Le zone di massimo accentramento della popolazione si hanno a nord sull'alto Tigri, e a sud nel basso delta, separate l'una dall'altra dall'immensa distesa delle steppe mesopotamiche. La prima si continua, oltre i confini politici, in territorio turco e siriaco: la seconda si fraziona a sua volta in quattro gruppi distinti a guisa di oasi, di varia grandezza e importanza. Di questi gruppi, i più cospicui sono: uno tra la diga di al-Hindiyyah e il Baḥr-i Shināfiyyah, l'altro lungo lo Shaṭṭ al-‛Arab; i minori, da Samara a Sūq esh Shuyaikh sull'Eufrate, da Amārah ad el-Qurnah sul Tigri. Fra queste due fasce maggiori si distende, dove i due grandi fiumi più si avvicinano, un terzo addensamento, il più importante oggi di tutto l'‛Irāq, comprendente all'ingrosso il cuneo delimitato dal basso corso del Diyālā e dalla riva destra del Tigri.

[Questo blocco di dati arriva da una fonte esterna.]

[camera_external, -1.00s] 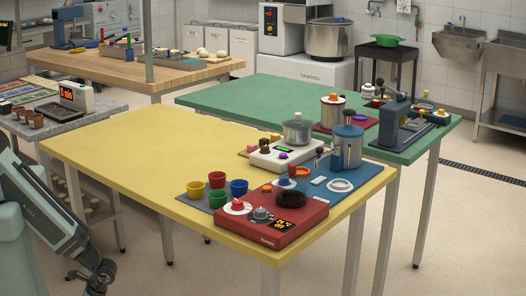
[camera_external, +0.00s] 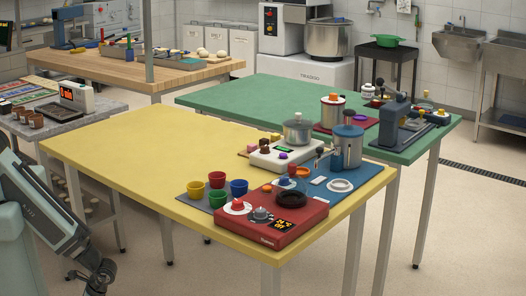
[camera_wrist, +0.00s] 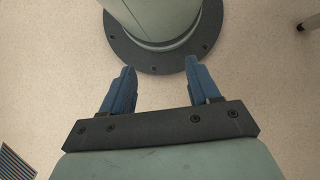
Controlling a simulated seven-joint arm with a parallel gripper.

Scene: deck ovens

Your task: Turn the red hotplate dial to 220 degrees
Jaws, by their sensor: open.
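The red hotplate (camera_external: 275,231) sits at the near right corner of the yellow table. On its top are a red dial (camera_external: 238,204) on a white disc at the left and a grey dial (camera_external: 261,214) beside it. A small dark display with orange digits (camera_external: 286,226) is at the right; I cannot read its value. A black round plate (camera_external: 291,198) lies behind. My gripper (camera_wrist: 160,82) is open and empty in the wrist view, over the floor near my own base. In the external view my arm stands at the far left, well away from the hotplate.
Several coloured cups (camera_external: 217,180) stand left of the hotplate. A white scale (camera_external: 285,154) with a pot and a blue-lidded canister (camera_external: 347,147) stand behind it. The left part of the yellow table (camera_external: 130,150) is clear. A green table (camera_external: 245,98) stands beyond.

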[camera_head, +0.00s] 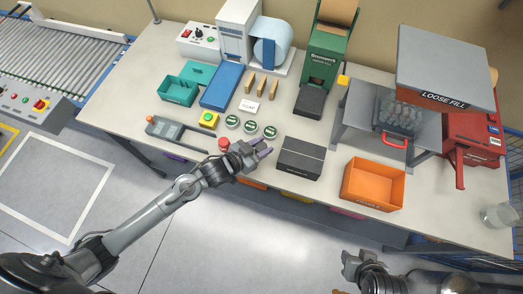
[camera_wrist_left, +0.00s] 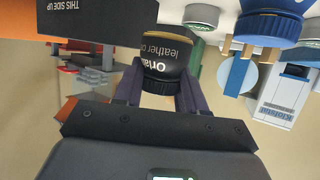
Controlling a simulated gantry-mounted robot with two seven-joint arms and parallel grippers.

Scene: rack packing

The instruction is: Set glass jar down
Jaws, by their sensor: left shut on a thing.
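My left gripper (camera_head: 254,150) is over the front of the bench, just left of the dark box. In the left wrist view, the gripper (camera_wrist_left: 158,88) is shut on a small jar (camera_wrist_left: 165,62) with a dark label reading in part "leather". The jar is mostly hidden by the gripper in the head view. From these views I cannot tell whether its base touches the bench. My right gripper (camera_head: 362,262) is low in the head view, off the front edge of the bench, and its jaw opening is unclear.
A dark box (camera_head: 300,158) and an orange bin (camera_head: 373,185) stand to the right of the left gripper. Green-topped round tins (camera_head: 250,127) lie behind it, and a red button (camera_head: 223,144) is to its left. A clear glass container (camera_head: 498,215) stands at the right end of the bench.

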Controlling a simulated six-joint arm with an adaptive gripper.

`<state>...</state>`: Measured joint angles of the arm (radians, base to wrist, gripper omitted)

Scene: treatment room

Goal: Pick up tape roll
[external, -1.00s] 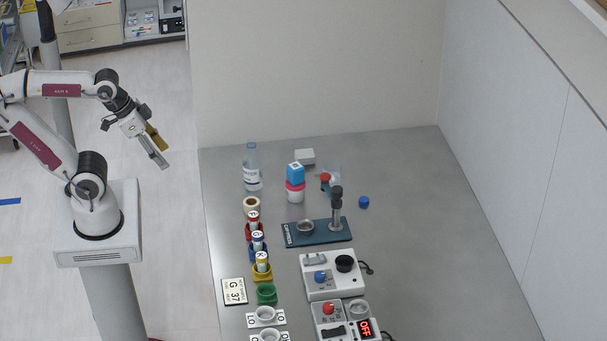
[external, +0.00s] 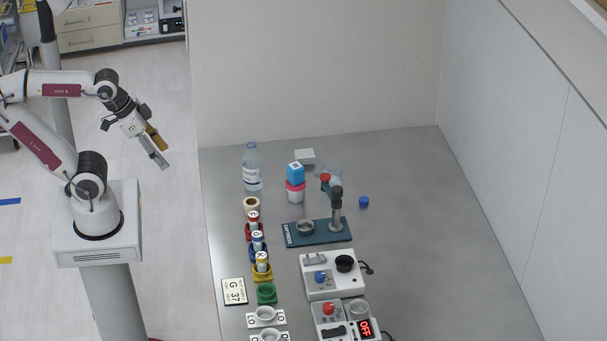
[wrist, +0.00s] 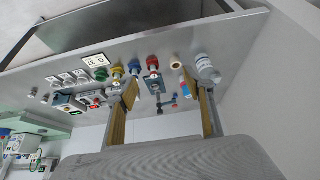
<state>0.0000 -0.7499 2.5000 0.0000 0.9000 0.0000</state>
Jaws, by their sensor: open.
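The tape roll (external: 251,204) is a small tan ring with a pale centre. It lies on the grey table near its left edge, between the water bottle and the red cup. It also shows in the wrist view (wrist: 176,65), between my fingers in the picture but well beyond them. My gripper (external: 160,148) is open and empty, to the left of the table and well above the floor. In the wrist view, both tan-padded fingers of my gripper (wrist: 167,98) stand wide apart with nothing between them.
The water bottle (external: 252,167) stands just behind the roll. The red cup (external: 253,228) with a vial is close in front, with blue (external: 259,253) and yellow (external: 263,274) ones beyond. A stand on a dark base (external: 318,238) is to the right. The table's right side is clear.

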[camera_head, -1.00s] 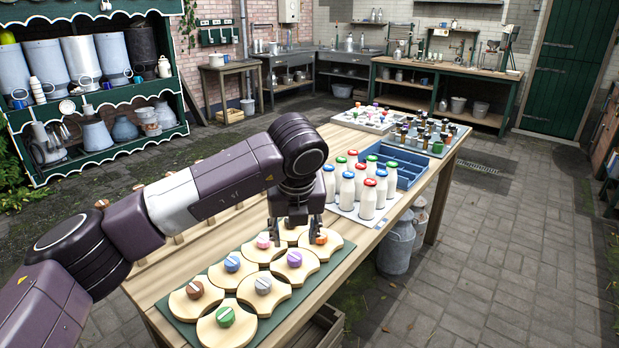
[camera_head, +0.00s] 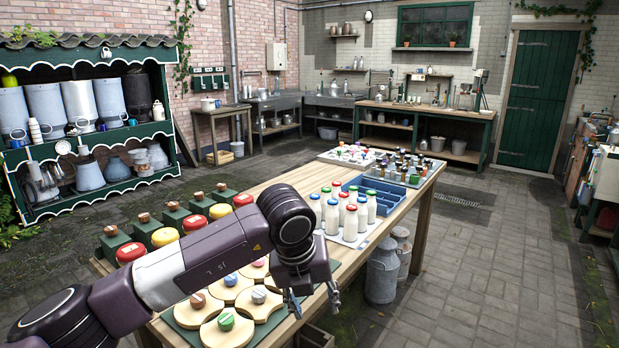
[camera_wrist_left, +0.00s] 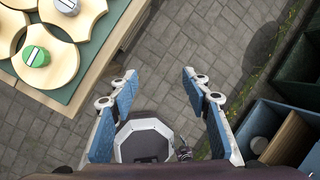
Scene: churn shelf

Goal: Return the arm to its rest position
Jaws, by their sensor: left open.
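My left arm comes in from the left across the near part of the wooden table. My left gripper (camera_head: 314,302) points down past the table's right edge, close to the green board (camera_head: 186,338) with round wooden pieces. In the left wrist view the left gripper (camera_wrist_left: 160,82) is open and empty, with paving below and between its blue-padded fingers. The corner of the green board (camera_wrist_left: 68,94) shows at the upper left there, apart from the fingers. My right gripper is not in view.
Wooden pieces with coloured knobs (camera_head: 225,335) lie on the board. Milk bottles (camera_head: 350,221), a blue crate (camera_head: 391,196) and small dark bottles stand farther along the table. Metal churns (camera_head: 382,272) stand beside it. The paving at right is clear.

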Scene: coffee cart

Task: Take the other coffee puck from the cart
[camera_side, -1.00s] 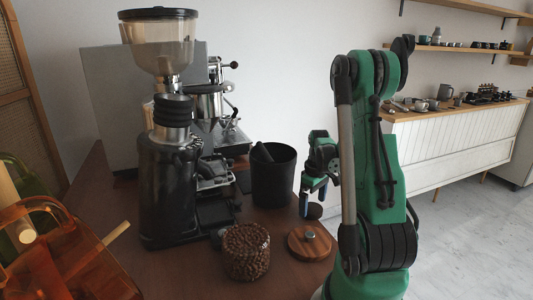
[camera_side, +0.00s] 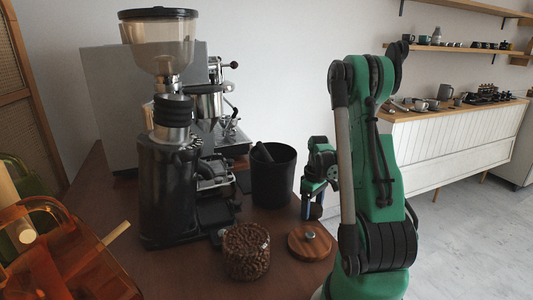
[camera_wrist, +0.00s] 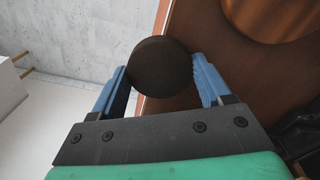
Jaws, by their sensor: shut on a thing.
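A dark brown round coffee puck (camera_wrist: 160,67) sits between the two blue fingers of my gripper (camera_wrist: 160,72) in the wrist view. The fingers are shut on its sides. In the side view my gripper (camera_side: 313,207) points down near the cart's right edge, behind the wooden lid and right of the black bin. The puck is mostly hidden by the fingers there. The brown cart top (camera_side: 185,268) lies under it. I cannot tell clearly whether the puck still touches the cart.
A round wooden lid (camera_side: 310,250) with a metal knob lies close in front of my gripper. A jar of beans (camera_side: 246,254), a black knock bin (camera_side: 273,182), a grinder (camera_side: 168,190) and an espresso machine (camera_side: 100,100) stand to the left. Open floor lies right of the cart.

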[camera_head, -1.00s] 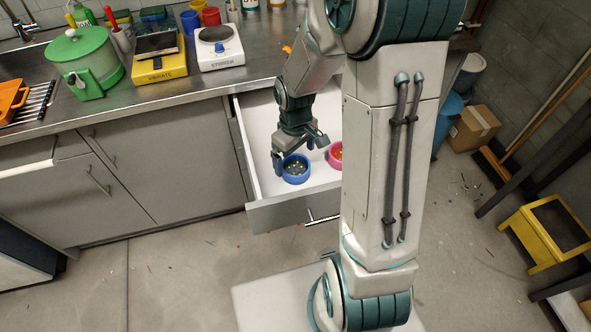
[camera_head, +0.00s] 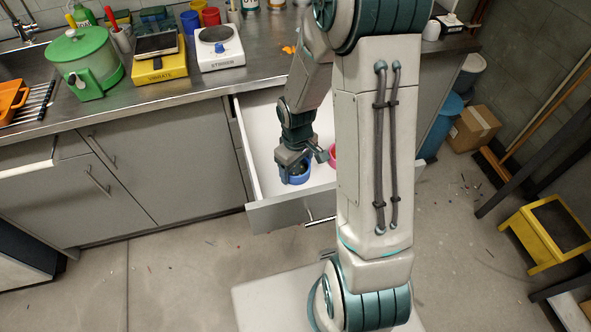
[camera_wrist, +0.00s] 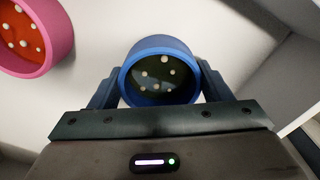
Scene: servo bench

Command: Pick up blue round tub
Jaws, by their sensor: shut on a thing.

Centri abitati. - Per poche regioni come per l'‛Irāq è altrettanto ingannevole l'uso di una comune carta geografica, quando si voglia formarsi un'idea dei centri abitati. Solo Baghdād e al-Baṣrah (Bassora), e più questa (60 mila ab.) che quella (poco meno di 300 mila), presentano carattere urbano nel senso che di solito si attribuisce a questa parola. Per la maggior parte del resto si tratta di raggruppamenti di case o casupole di argilla, o addirittura di capanne movibili (le srifa del basso delta), che occupano spazî vastissimi, ma non sono neppure sempre abitate: la riunione dipende o da opportunità del traffico, o dal periodico ripetersi di mercati, o dalla presenza di reliquie e di santuarî d'interesse religioso. A quest'ultima circostanza è dovuto il fiorire di località come Kerbelā' (65 mila abitanti) e an-Nagiaf (30 mila); per numero d'abitanti sono poi notevoli, oltre Mossul (60 mila), al-Kāzimain (65 mila ab.), al-Ḥillah (15 mila ab.) e Hīt (8 mila) sull'Eufrate, Sāmarrā (30 mila) sul Tigri e Kerkūk nella zona petrolifera nord-orientale. Tutti questi centri hanno segnato, in complesso, un discreto accrescimento di popolazione nel periodo postbellico, in armonia con lo sviluppo impresso al paese dalla riorganizzazione amministrativa, che ha caratterizzato il sorgere e l'affermarsi del nuovo regno.

Agricoltura e allevamento. L'agricoltura, che forma ancora in sostanza l'occupazione di gran lunga prevalente nell'‛Irāq, è rimasta per secoli in una condizione piuttosto arretrata, soprattutto per l'instabilità politica, la cattiva amministrazione e l'abbandono delle antiche pratiche irrigatorie che del basso delta avevano fatto, in altri tempi, una delle plaghe più feraci e più popolate della terra (si calcola che l'‛Irāq possa assorbire una popolazione di poco meno che 100 milioni di abitanti).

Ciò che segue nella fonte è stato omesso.